* Task to carry out *
Pick out each line of the records in which the word "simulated" appears.
** BEGIN Provided material **
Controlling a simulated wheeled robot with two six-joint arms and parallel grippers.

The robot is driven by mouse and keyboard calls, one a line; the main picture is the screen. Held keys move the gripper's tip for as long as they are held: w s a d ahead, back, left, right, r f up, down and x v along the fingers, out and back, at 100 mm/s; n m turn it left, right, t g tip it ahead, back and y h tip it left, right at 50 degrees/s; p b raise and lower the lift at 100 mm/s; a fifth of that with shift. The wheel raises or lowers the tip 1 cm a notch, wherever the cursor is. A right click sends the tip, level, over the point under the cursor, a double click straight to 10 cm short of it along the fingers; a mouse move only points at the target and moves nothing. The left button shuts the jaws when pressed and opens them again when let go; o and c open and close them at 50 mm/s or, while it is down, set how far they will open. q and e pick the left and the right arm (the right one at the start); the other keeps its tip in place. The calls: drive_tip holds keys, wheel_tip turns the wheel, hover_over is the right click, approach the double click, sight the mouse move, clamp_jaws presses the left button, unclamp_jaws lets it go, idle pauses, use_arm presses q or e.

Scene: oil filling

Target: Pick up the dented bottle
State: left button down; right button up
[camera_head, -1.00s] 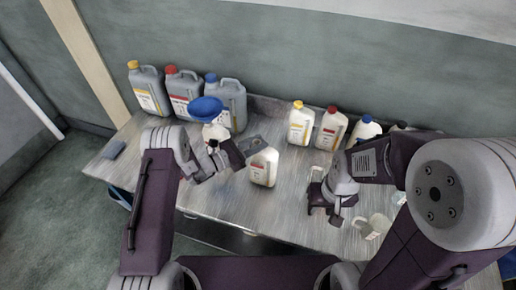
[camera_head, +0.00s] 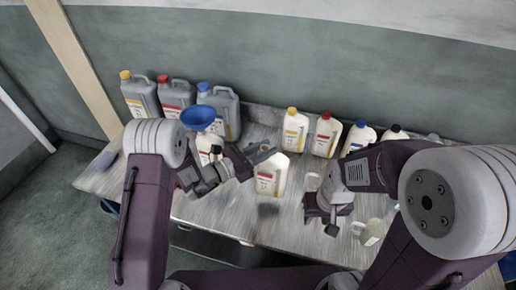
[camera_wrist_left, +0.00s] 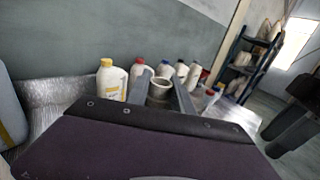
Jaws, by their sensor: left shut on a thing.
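A white bottle with a red-and-white label (camera_head: 271,176) is held in my left gripper (camera_head: 262,153), near the middle of the table. The gripper is shut on its upper part. A dark shadow lies on the table below the bottle, apart from its base, so it hangs above the surface. In the left wrist view its round pale neck (camera_wrist_left: 160,89) shows between the two fingers. No dent can be made out. My right gripper (camera_head: 327,217) is over the table to the right of the bottle; its finger opening is unclear.
White bottles with yellow (camera_head: 295,130), red (camera_head: 326,136) and blue (camera_head: 358,138) caps stand along the back. Grey canisters (camera_head: 225,113) stand at the back left. A blue funnel (camera_head: 198,118) sits above a white bottle. A clear jug (camera_head: 370,232) is at right.

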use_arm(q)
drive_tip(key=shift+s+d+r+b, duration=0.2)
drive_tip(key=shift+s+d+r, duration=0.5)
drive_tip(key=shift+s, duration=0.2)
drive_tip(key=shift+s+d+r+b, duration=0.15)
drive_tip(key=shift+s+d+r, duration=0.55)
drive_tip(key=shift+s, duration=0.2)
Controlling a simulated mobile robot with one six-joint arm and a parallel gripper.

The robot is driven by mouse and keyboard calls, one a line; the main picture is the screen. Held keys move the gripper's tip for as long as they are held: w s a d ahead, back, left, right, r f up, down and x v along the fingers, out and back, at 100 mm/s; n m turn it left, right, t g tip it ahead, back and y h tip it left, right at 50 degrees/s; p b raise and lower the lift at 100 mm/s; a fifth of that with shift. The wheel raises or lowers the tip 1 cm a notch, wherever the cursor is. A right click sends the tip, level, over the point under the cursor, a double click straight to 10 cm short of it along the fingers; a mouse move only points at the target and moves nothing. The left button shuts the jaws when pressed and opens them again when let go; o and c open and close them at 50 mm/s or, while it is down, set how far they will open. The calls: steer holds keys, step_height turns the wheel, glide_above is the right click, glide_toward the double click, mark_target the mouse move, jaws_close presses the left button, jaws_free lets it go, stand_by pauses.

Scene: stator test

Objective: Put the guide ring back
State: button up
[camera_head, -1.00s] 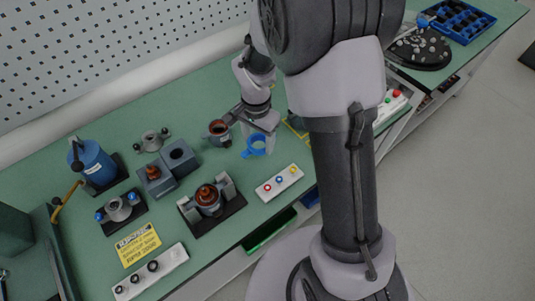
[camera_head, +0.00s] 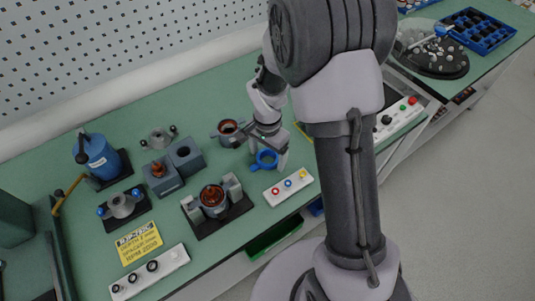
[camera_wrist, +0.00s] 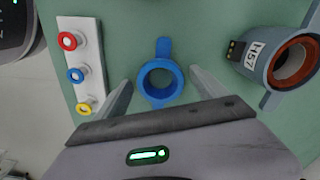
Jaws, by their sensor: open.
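The blue guide ring (camera_head: 265,160) lies on the green bench beside the white button strip. In the wrist view the ring (camera_wrist: 160,82), with its tab pointing away, sits between the two spread fingers. My gripper (camera_head: 268,152) is open and low around the ring; I see no clear contact of the fingers with it. In the wrist view my gripper (camera_wrist: 158,98) has a finger on each side of the ring. A grey stator housing (camera_wrist: 285,62) labelled H57, with a copper-coloured inside, stands to the right of the ring there.
The white strip (camera_head: 289,187) with red, blue and yellow rings lies close in front. A dark fixture (camera_head: 217,205) holds another copper-wound stator to the left. A grey block (camera_head: 184,157) with a hole, a blue container (camera_head: 92,160) and a yellow sign (camera_head: 138,243) stand farther left.

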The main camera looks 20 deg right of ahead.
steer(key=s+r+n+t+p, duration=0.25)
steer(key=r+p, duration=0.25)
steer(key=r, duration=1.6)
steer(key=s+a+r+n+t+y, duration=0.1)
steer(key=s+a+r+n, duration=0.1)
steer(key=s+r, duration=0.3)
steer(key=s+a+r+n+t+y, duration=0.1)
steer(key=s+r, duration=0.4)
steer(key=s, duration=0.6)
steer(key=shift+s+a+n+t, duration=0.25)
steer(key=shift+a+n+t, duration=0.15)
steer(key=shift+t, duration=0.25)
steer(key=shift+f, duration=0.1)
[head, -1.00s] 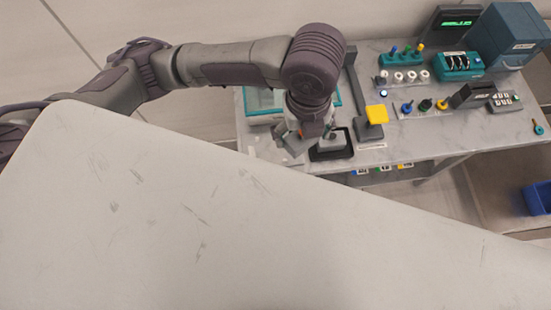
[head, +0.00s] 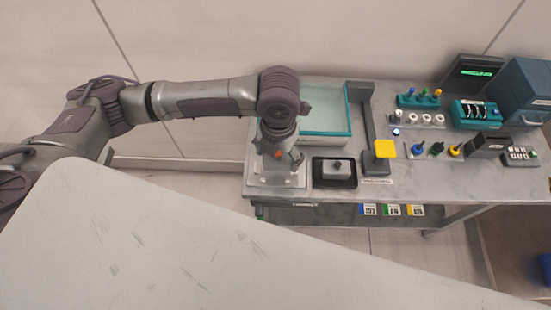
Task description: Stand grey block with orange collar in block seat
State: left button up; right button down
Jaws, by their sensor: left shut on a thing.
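My left gripper (head: 279,162) points down over the left front of the bench, left of a black tray. Its fingers are mostly hidden by the wrist above them. A pale plate (head: 292,183) lies below the gripper. I cannot tell if it is the block seat, or if the block touches it. The black tray (head: 334,183) holds a grey piece (head: 337,168) with a dark knob. My right gripper is not in view.
A teal-rimmed bin (head: 350,125) stands behind the gripper. A grey post with a yellow pad (head: 385,149) stands right of the black tray. Farther right are a teal peg rack (head: 418,101), white rings, coloured plungers and a blue box (head: 527,90). My pale body top fills the lower left.

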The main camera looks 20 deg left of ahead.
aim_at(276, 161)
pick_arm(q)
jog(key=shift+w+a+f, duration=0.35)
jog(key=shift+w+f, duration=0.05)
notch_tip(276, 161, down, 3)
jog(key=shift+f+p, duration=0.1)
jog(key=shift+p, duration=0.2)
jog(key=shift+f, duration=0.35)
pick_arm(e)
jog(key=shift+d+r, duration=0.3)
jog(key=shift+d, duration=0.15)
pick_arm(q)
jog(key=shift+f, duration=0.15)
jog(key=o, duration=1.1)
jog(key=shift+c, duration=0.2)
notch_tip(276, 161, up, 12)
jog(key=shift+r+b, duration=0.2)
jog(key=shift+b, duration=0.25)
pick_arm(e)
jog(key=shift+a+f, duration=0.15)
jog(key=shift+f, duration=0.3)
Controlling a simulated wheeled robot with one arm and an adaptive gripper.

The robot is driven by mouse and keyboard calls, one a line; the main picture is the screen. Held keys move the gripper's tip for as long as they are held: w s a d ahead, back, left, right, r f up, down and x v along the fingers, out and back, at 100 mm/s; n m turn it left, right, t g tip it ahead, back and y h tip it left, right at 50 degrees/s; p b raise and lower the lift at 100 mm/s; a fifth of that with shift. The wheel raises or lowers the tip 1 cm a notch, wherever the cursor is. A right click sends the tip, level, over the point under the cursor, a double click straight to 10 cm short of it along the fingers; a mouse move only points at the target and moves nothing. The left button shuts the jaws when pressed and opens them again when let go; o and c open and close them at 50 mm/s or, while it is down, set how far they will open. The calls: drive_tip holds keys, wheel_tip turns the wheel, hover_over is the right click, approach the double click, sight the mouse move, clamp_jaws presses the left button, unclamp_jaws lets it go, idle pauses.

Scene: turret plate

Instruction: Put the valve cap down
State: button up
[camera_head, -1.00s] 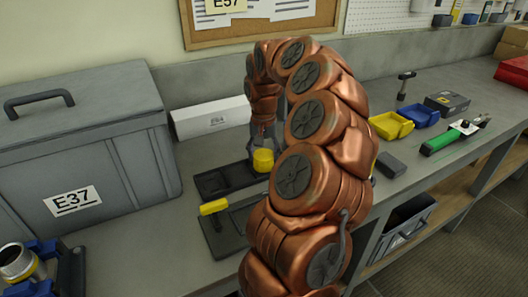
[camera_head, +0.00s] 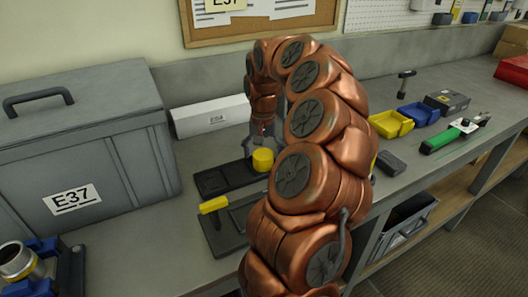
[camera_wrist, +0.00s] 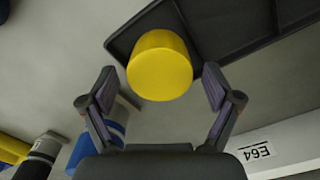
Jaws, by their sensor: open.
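The yellow valve cap (camera_head: 263,160) stands on the dark tray (camera_head: 212,181) on the bench, at the tray's right end. In the wrist view the cap (camera_wrist: 159,66) sits between and just beyond the fingertips, with a gap on both sides. My gripper (camera_wrist: 160,88) is open and empty. In the head view my gripper (camera_head: 262,138) is just above the cap, partly hidden by my own arm. The wrist view also shows the tray's rim (camera_wrist: 122,45).
A grey case (camera_head: 120,165) marked E37 stands at left. A white box (camera_head: 208,118) marked E64 lies behind the tray. A dark fixture with a yellow handle (camera_head: 214,204) is in front. Yellow (camera_head: 390,124) and blue bins (camera_head: 420,115) stand at right.

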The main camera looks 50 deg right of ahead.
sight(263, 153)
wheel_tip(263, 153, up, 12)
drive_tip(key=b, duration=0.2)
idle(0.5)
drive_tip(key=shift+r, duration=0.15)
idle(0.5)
** END Provided material **
* Final result *
Controlling a simulated wheeled robot with two six-joint arms and parallel grippers.
Controlling a simulated mobile robot with one six-joint arm and a parallel gripper.
Controlling a simulated wheeled robot with one arm and an adaptive gripper.

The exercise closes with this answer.